(Robot trajectory data)
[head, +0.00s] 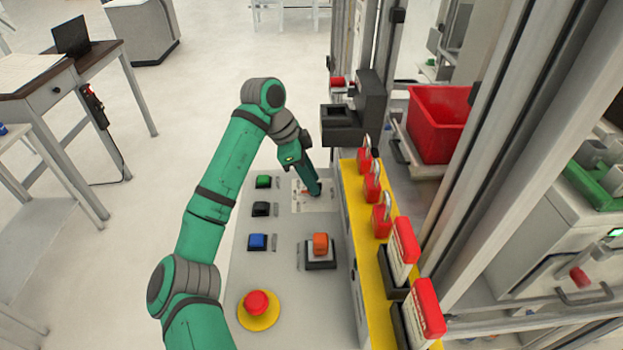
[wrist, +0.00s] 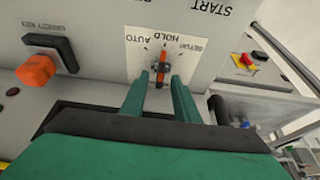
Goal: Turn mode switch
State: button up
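The mode switch (wrist: 161,72) is a small orange-red knob on a white plate (wrist: 140,50) marked AUTO, HOLD and SETUP. The lettering appears upside down in the wrist view. The knob seems to point toward HOLD. My gripper (wrist: 159,80) has its two green fingers apart, one on each side of the knob. I cannot tell whether either finger touches it. In the head view my gripper (head: 314,191) reaches down onto the switch plate (head: 300,203) and hides most of the knob.
Green (head: 263,181), black (head: 261,209) and blue (head: 257,241) buttons lie left of the plate. A yellow rail (head: 350,185) with red padlocks (head: 372,185) stands along the right.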

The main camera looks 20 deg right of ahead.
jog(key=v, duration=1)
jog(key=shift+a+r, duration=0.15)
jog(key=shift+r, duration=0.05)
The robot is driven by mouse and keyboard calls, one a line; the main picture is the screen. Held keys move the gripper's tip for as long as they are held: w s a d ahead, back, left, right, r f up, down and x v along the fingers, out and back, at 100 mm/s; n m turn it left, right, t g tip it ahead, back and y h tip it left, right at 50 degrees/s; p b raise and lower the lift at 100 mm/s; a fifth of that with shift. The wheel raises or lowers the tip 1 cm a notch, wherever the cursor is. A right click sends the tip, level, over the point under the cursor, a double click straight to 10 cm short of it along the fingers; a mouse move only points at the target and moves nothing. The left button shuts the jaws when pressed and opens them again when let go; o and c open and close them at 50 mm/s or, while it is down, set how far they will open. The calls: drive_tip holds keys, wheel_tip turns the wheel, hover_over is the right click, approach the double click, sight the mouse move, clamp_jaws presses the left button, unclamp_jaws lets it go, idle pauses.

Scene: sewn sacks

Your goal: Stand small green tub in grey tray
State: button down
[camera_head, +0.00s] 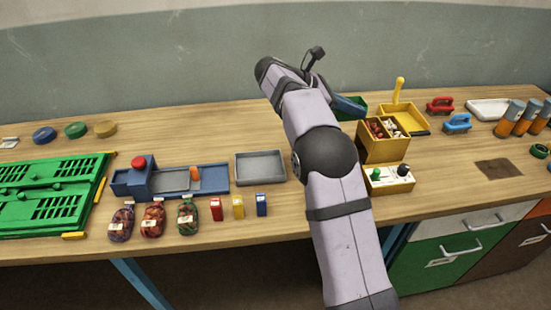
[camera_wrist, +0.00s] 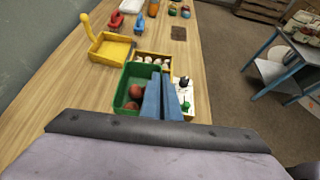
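The small green tub (camera_wrist: 124,88) shows in the wrist view with a few reddish round things inside. In the head view the green tub (camera_head: 352,103) is at the back of the table, partly hidden by my arm. My gripper (camera_wrist: 159,76) has its two blue fingers close together over the right side of the tub, hiding that wall. I cannot tell whether they grip the rim. In the head view one blue finger of my gripper (camera_head: 348,107) shows beside the tub. The grey tray (camera_head: 260,168) lies on the table left of my arm and looks empty.
A divided yellow box (camera_head: 384,149) and a yellow scoop-like tray (camera_head: 405,117) stand close to the tub. A blue fixture (camera_head: 133,184) is left of the grey tray. Small boxes (camera_head: 238,207) and sacks (camera_head: 153,219) line the front.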

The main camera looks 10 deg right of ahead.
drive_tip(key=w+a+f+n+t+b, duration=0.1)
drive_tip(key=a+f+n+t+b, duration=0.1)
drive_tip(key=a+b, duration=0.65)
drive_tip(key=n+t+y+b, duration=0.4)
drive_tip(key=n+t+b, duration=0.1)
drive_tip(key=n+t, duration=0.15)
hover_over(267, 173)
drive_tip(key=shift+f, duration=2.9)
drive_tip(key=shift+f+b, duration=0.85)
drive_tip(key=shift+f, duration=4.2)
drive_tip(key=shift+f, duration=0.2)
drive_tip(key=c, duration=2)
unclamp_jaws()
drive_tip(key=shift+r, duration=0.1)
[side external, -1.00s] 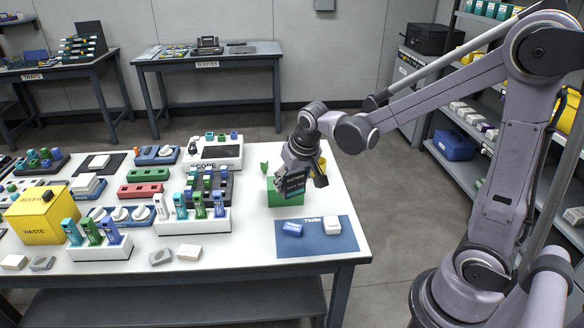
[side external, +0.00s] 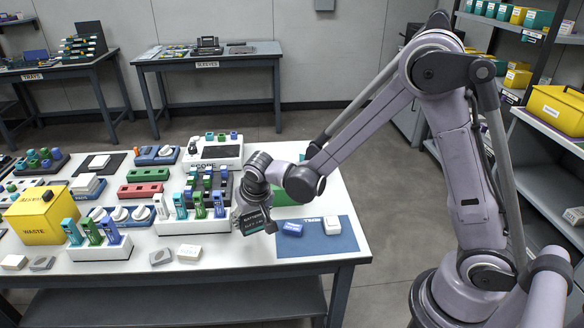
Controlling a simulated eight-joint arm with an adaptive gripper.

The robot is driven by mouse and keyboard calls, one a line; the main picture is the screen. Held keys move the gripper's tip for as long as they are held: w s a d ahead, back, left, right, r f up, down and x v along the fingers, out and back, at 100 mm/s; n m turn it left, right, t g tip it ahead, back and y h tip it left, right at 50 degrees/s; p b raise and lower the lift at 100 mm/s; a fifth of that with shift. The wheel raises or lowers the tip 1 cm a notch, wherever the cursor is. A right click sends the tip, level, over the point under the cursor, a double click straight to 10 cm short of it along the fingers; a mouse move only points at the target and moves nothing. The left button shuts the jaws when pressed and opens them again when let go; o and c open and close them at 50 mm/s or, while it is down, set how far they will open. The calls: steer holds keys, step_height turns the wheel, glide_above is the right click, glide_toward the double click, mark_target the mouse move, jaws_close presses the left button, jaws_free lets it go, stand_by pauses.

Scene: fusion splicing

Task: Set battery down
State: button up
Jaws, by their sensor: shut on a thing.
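My gripper (side external: 256,210) is pointed down over the white table, between the white rack of coloured holders and the blue mat (side external: 318,243). It is shut on a dark block with pale lettering, the battery (side external: 254,221), which is slightly tilted. The lettering is too small to read. The battery is low and close to the tabletop; I cannot tell whether it touches. A blue piece (side external: 292,229) and a white piece (side external: 332,225) lie on the mat.
The white rack (side external: 192,226) stands close on the left of my gripper. A green box (side external: 290,211) is partly hidden behind my arm. Grey and white blocks (side external: 188,252) lie near the front edge. The table front below my gripper is clear.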

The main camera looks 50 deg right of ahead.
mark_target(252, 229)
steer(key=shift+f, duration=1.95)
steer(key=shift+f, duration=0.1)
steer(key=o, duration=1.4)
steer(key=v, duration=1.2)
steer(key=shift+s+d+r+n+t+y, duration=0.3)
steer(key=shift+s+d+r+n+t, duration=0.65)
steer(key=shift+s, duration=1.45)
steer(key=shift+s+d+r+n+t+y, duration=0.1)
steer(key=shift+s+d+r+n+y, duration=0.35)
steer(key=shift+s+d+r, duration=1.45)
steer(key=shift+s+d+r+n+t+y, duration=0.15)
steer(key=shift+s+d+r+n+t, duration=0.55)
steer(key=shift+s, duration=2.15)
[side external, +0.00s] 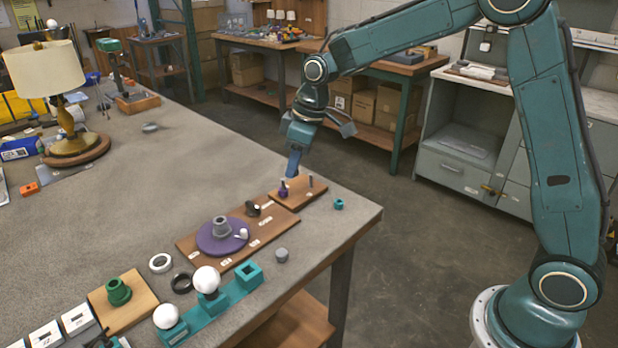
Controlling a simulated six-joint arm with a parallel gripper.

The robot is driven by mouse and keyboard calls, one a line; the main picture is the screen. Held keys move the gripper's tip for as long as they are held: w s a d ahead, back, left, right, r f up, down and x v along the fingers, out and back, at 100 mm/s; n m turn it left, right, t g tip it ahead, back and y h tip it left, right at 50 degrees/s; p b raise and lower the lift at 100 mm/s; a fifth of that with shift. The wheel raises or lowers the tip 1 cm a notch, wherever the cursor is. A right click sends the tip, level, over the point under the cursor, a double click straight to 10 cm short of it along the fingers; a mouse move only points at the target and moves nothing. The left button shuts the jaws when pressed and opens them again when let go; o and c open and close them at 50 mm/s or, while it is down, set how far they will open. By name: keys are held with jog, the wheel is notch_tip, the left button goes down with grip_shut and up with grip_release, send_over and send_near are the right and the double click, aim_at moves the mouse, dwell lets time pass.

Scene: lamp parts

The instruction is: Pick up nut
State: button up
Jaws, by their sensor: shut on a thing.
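My gripper (287,180) points down over the small brown board (291,203) near the far right of the table. Its fingertips are shut at a small dark purple part (283,191), which I take to be the nut. The part stands at the board's left side, and I cannot tell whether it is clear of the board. The fingers and the distance hide its exact shape.
A thin post (310,182) stands on the same board. A small teal ring part (339,204) lies to the right. A larger board (190,245) carries a purple disc (209,243). A grey part (282,255) lies in front. The table's middle is clear.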

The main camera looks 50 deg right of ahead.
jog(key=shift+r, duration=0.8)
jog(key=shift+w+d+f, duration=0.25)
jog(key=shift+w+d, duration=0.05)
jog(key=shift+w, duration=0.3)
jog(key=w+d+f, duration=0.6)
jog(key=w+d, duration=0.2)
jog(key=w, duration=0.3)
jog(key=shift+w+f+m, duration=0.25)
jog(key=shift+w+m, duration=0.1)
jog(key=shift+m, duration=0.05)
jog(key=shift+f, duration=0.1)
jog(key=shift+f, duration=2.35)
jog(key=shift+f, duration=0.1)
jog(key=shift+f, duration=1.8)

-- What you will do --
Omit any images, then output the listing exactly.

-- Right answer --
[head, +0.00s] 
[wrist, +0.00s] 
Goal: Turn mode switch
State: button up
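The mode switch (wrist: 161,72) is a small orange-red knob on a white plate (wrist: 140,50) marked AUTO, HOLD and SETUP. The lettering appears upside down in the wrist view. The knob seems to point toward HOLD. My gripper (wrist: 159,80) has its two green fingers apart, one on each side of the knob. I cannot tell whether either finger touches it. In the head view my gripper (head: 314,191) reaches down onto the switch plate (head: 300,203) and hides most of the knob.
Green (head: 263,181), black (head: 261,209) and blue (head: 257,241) buttons lie left of the plate. A yellow rail (head: 350,185) with red padlocks (head: 372,185) stands along the right.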

The main camera looks 20 deg right of ahead.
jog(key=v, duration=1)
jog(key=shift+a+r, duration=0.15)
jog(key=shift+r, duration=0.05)
The robot is driven by mouse and keyboard calls, one a line; the main picture is the screen. Held keys move the gripper's tip for as long as they are held: w s a d ahead, back, left, right, r f up, down and x v along the fingers, out and back, at 100 mm/s; n m turn it left, right, t g tip it ahead, back and y h tip it left, right at 50 degrees/s; p b raise and lower the lift at 100 mm/s; a fifth of that with shift. The wheel raises or lowers the tip 1 cm a notch, wherever the cursor is. A right click sends the tip, level, over the point under the cursor, a double click straight to 10 cm short of it along the fingers; a mouse move only points at the target and moves nothing. The left button shuts the jaws when pressed and opens them again when let go; o and c open and close them at 50 mm/s or, while it is down, set how far they will open. The calls: drive_tip holds keys, wheel_tip turns the wheel, hover_over is the right click, approach the double click, sight the mouse move, clamp_jaws presses the left button, unclamp_jaws lets it go, idle pauses.

Scene: sewn sacks

Your goal: Stand small green tub in grey tray
State: button down
[camera_head, +0.00s] 
[camera_wrist, +0.00s] 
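The small green tub (camera_wrist: 124,88) shows in the wrist view with a few reddish round things inside. In the head view the green tub (camera_head: 352,103) is at the back of the table, partly hidden by my arm. My gripper (camera_wrist: 159,76) has its two blue fingers close together over the right side of the tub, hiding that wall. I cannot tell whether they grip the rim. In the head view one blue finger of my gripper (camera_head: 348,107) shows beside the tub. The grey tray (camera_head: 260,168) lies on the table left of my arm and looks empty.
A divided yellow box (camera_head: 384,149) and a yellow scoop-like tray (camera_head: 405,117) stand close to the tub. A blue fixture (camera_head: 133,184) is left of the grey tray. Small boxes (camera_head: 238,207) and sacks (camera_head: 153,219) line the front.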

The main camera looks 10 deg right of ahead.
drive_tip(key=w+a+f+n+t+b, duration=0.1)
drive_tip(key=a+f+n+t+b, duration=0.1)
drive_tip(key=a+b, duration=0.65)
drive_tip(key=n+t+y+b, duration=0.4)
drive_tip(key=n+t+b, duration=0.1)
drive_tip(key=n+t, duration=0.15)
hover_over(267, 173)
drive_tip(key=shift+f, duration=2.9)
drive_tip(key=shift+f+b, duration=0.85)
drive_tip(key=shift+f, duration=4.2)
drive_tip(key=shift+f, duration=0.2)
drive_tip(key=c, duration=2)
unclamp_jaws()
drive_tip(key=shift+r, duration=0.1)
[side external, -1.00s] 
[side external, +0.00s] 
Controlling a simulated eight-joint arm with an adaptive gripper.

The robot is driven by mouse and keyboard calls, one a line; the main picture is the screen. Held keys move the gripper's tip for as long as they are held: w s a d ahead, back, left, right, r f up, down and x v along the fingers, out and back, at 100 mm/s; n m turn it left, right, t g tip it ahead, back and y h tip it left, right at 50 degrees/s; p b raise and lower the lift at 100 mm/s; a fifth of that with shift. The wheel raises or lowers the tip 1 cm a notch, wherever the cursor is. A right click sends the tip, level, over the point under the cursor, a double click straight to 10 cm short of it along the fingers; a mouse move only points at the target and moves nothing. The left button shuts the jaws when pressed and opens them again when let go; o and c open and close them at 50 mm/s or, while it is down, set how far they will open. The calls: steer holds keys, step_height turns the wheel, glide_above is the right click, glide_toward the double click, mark_target the mouse move, jaws_close presses the left button, jaws_free lets it go, stand_by pauses.

Scene: fusion splicing

Task: Set battery down
State: button up
Jaws, by their sensor: shut on a thing.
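My gripper (side external: 256,210) is pointed down over the white table, between the white rack of coloured holders and the blue mat (side external: 318,243). It is shut on a dark block with pale lettering, the battery (side external: 254,221), which is slightly tilted. The lettering is too small to read. The battery is low and close to the tabletop; I cannot tell whether it touches. A blue piece (side external: 292,229) and a white piece (side external: 332,225) lie on the mat.
The white rack (side external: 192,226) stands close on the left of my gripper. A green box (side external: 290,211) is partly hidden behind my arm. Grey and white blocks (side external: 188,252) lie near the front edge. The table front below my gripper is clear.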

The main camera looks 50 deg right of ahead.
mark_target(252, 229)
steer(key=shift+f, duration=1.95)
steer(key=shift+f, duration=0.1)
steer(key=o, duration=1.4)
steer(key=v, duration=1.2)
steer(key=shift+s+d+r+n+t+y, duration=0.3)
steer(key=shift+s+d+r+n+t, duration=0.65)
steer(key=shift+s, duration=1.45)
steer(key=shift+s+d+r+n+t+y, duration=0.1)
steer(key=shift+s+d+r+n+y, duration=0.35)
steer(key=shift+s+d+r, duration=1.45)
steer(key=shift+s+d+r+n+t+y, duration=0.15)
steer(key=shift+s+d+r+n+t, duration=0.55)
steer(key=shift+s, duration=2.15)
[side external, +0.00s] 
Controlling a simulated six-joint arm with a parallel gripper.

The robot is driven by mouse and keyboard calls, one a line; the main picture is the screen. Held keys move the gripper's tip for as long as they are held: w s a d ahead, back, left, right, r f up, down and x v along the fingers, out and back, at 100 mm/s; n m turn it left, right, t g tip it ahead, back and y h tip it left, right at 50 degrees/s; p b raise and lower the lift at 100 mm/s; a fifth of that with shift. The wheel raises or lowers the tip 1 cm a notch, wherever the cursor is. A right click sends the tip, level, over the point under the cursor, a double click straight to 10 cm short of it along the fingers; a mouse move only points at the target and moves nothing. The left button shuts the jaws when pressed and opens them again when let go; o and c open and close them at 50 mm/s or, while it is down, set how far they will open. By name: keys are held with jog, the wheel is notch_tip, the left button goes down with grip_shut and up with grip_release, send_over and send_near are the right and the double click, aim_at moves the mouse, dwell lets time pass.

Scene: lamp parts

The instruction is: Pick up nut
State: button up
Jaws, by their sensor: shut on a thing.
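My gripper (287,180) points down over the small brown board (291,203) near the far right of the table. Its fingertips are shut at a small dark purple part (283,191), which I take to be the nut. The part stands at the board's left side, and I cannot tell whether it is clear of the board. The fingers and the distance hide its exact shape.
A thin post (310,182) stands on the same board. A small teal ring part (339,204) lies to the right. A larger board (190,245) carries a purple disc (209,243). A grey part (282,255) lies in front. The table's middle is clear.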

The main camera looks 50 deg right of ahead.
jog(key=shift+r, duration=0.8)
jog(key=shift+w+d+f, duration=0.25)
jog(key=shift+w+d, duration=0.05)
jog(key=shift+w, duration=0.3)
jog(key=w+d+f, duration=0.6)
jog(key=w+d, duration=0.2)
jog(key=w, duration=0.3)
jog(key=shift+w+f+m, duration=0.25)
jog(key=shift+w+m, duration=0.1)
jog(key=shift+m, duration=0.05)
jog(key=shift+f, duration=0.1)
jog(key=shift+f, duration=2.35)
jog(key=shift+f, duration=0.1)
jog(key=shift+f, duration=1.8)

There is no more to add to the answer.